Mas nenhuma das duas campanhas poderia ter sido feita sem uma estratégia bem definida, sem que houvesse um planejamento sobre o que cada campanha queria da Internet e das redes sociais. Obama queria dinheiro para financiar seu tempo de tv, Bolsonaro queria apoio massivo à sua causa. Mas nenhum dos dois deixou de se comunicar nas ruas, de ter contato com as pessoas, de conversar olho no olho.
A eleição, como parte fundamental da atividade política, é um fenômeno cultural. Seu sucesso depende do estabelecimento de um relacionamento entre as partes, eleitor (a) e candidato (a) e esse é um relacionamento afetivo e festivo. Esse ano nos mostrou que as telas são alternativas importantes, mas ainda são frias, não bastam para consolidar um relacionamento.

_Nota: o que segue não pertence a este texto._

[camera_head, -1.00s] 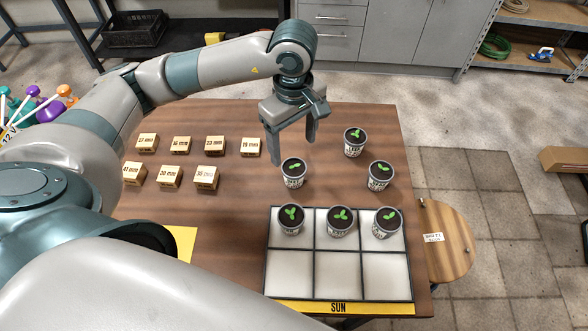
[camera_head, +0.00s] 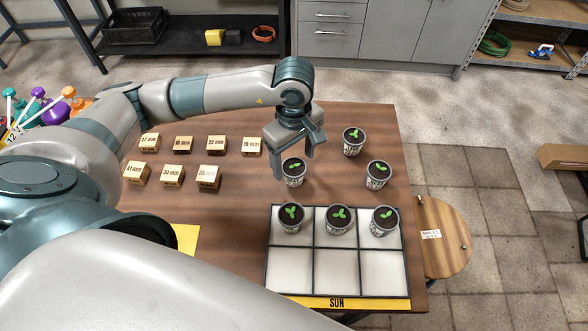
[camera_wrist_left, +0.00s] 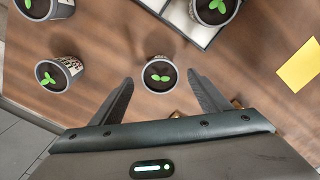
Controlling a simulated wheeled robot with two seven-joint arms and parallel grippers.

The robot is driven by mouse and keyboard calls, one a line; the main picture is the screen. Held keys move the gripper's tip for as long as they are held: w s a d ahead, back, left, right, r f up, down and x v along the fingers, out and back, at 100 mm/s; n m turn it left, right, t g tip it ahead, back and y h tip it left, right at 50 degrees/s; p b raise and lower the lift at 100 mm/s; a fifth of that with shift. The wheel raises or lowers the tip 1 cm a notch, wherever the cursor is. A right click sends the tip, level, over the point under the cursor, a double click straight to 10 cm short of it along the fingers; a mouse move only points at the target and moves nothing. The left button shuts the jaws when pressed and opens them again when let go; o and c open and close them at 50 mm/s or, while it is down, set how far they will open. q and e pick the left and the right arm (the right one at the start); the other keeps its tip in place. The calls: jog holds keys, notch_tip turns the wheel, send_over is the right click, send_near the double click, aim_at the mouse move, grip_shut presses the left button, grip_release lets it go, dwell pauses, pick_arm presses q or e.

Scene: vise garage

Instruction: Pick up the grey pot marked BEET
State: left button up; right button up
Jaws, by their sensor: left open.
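Small grey pots with dark soil and green seedlings stand on the wooden table. One pot (camera_head: 294,179) stands alone just behind the tray; it also shows in the left wrist view (camera_wrist_left: 160,86). My left gripper (camera_head: 293,168) is open, pointing down at this pot, with its fingers toward either side of it. In the left wrist view the left gripper's fingers (camera_wrist_left: 160,83) flank the pot without visible contact. Two more pots, a back one (camera_head: 353,148) and a right one (camera_head: 376,183), stand to the right. The pot lettering is too small to read, so I cannot tell which says BEET.
The white tray marked SUN (camera_head: 337,302) has three pots in its back row and an empty front row. Several wooden blocks marked in mm (camera_head: 172,175) stand at the left. A round stool (camera_head: 443,255) is beside the table's right edge.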

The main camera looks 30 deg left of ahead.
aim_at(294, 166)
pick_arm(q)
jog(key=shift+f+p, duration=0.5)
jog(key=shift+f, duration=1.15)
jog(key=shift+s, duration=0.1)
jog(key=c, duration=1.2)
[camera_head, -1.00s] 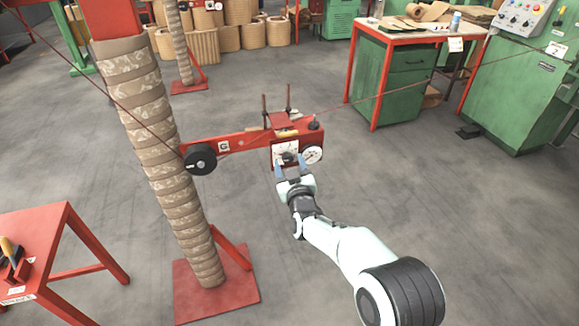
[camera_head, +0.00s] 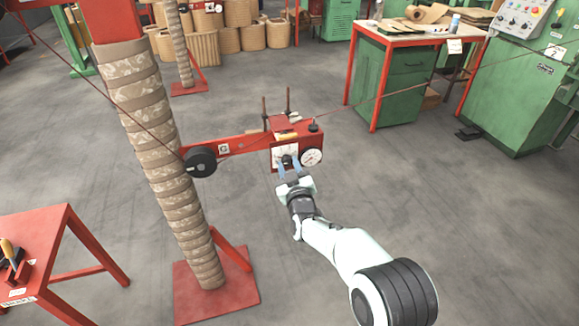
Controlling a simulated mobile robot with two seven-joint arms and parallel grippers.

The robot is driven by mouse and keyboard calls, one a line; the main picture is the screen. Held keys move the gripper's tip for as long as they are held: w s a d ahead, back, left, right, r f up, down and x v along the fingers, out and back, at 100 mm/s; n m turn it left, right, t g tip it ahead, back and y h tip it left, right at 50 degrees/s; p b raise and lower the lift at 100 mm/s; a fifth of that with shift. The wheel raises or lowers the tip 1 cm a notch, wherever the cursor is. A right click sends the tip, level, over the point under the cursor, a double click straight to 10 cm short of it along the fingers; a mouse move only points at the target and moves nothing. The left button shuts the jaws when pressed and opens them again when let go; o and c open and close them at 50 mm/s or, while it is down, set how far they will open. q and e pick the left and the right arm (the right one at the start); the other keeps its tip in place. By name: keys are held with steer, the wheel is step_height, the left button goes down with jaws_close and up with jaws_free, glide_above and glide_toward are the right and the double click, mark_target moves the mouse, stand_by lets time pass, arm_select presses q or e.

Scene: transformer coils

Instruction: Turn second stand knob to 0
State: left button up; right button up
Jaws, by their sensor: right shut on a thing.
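The second stand is a tall post (camera_head: 170,160) wrapped in brown paper, on a red base plate (camera_head: 217,288). A red arm (camera_head: 245,144) reaches right from it and carries a red box with a white dial plate (camera_head: 285,151) and a dark knob (camera_head: 287,160). A round white gauge (camera_head: 311,157) sits beside the plate. The knob's pointer is too small to read. My left gripper is not in view.
A black roller (camera_head: 200,162) sits on the red arm, and a thin wire runs past it to the upper right. A red table (camera_head: 55,245) is at lower left. A workbench (camera_head: 425,35) and a green control cabinet (camera_head: 520,80) stand at the right. The floor between is clear.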

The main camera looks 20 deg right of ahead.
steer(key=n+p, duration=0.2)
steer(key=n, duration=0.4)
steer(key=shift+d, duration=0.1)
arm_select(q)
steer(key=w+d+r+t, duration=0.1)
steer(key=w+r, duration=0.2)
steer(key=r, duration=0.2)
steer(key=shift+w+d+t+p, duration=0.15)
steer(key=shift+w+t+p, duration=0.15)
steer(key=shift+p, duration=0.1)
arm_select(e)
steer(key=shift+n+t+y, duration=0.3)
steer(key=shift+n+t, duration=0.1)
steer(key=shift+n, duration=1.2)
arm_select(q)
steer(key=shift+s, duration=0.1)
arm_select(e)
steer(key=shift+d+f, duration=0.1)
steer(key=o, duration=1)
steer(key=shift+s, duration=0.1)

Alguns encantados defendem que daqui pra frente toda eleição seja digital. Essa defesa é feita por quem claramente desconhece dois fatores: 1. A heterogeneidade presente no país (econômica, cultural e educacional) e; 2. O papel da eleição como um ritual. O território brasileiro não é completamente assistido pela internet, nem todos tem poder aquisitivo para possuir a tecnologia e muitos outros não tem capacidade educacional para utilizar todas as ferramentas disponíveis. Temos muito mais acesso nas tecnologias estabelecidas como a Tv e, em especial o rádio, e uma história com eles.
A eleição não é conhecida como a festa da democracia à toa. É nela que se estabelece e reestabelece o vínculo de confiança entre o cidadão e seus representantes e a legitimidade é concedida através do voto. Confiança se estabelece ao conhecer, conversar, olhar no olho, tocar. Teremos uma campanha em grande parte virtual esse ano, de maneira excepcional, mas ainda não acredito que 100%, as pessoas vão pra rua com o sentimento de pertencimento, unidas pelas ideias que defendem, pelas necessidades que compartilham e querem reconhecer isso no momento em que tem maior acesso aos representantes.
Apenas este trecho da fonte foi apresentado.